→ **Task to carry out**
In the listing below, pick out lines with "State".

-- START OF Supplied records --

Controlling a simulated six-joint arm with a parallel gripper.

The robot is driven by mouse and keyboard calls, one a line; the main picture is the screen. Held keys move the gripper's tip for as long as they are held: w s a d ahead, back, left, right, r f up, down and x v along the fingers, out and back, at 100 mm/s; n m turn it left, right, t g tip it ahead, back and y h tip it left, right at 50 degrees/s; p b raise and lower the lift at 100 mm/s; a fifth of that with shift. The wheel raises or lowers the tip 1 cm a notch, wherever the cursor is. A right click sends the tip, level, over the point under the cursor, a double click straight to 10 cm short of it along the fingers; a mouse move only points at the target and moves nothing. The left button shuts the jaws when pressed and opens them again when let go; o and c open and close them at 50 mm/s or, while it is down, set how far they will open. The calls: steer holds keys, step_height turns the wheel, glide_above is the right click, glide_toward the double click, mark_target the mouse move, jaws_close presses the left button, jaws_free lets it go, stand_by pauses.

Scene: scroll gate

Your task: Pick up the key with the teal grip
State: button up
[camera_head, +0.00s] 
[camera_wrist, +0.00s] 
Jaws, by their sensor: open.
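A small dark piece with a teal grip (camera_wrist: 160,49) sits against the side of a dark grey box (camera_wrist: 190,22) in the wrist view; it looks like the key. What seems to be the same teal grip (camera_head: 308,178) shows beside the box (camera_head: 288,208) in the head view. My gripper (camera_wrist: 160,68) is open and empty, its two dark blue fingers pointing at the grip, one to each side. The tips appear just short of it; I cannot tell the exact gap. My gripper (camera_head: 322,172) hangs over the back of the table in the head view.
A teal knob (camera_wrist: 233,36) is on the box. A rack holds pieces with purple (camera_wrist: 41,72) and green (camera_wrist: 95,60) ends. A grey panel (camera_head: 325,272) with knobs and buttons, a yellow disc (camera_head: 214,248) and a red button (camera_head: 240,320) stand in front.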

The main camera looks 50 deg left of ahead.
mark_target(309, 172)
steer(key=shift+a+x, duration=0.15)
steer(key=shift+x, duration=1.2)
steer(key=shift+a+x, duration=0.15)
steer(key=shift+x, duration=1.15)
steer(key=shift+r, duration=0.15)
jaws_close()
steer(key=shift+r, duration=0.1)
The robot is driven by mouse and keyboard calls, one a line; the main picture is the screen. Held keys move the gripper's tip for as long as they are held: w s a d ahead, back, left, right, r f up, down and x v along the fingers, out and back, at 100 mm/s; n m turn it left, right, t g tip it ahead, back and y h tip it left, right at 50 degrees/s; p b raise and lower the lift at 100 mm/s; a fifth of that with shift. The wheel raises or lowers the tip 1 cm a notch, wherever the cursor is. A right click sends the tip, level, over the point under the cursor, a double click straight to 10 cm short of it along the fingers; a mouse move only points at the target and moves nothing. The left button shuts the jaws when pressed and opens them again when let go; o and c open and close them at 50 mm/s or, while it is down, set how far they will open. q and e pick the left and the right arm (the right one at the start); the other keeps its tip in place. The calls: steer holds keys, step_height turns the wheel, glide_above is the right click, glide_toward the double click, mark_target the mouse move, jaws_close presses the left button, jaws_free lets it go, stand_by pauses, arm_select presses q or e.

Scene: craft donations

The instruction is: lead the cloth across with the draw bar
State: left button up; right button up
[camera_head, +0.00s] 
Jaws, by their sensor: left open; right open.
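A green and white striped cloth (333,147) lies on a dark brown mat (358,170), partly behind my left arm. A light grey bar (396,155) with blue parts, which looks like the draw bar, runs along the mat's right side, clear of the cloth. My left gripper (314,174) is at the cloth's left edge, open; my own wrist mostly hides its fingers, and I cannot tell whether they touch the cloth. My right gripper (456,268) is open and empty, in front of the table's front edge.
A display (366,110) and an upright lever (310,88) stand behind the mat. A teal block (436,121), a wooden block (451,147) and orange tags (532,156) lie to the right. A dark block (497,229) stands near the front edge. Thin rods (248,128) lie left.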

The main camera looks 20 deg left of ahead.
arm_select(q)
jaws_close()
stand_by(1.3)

-- END OF Supplied records --

→ **Finished answer**
State: button up
State: left button up; right button up

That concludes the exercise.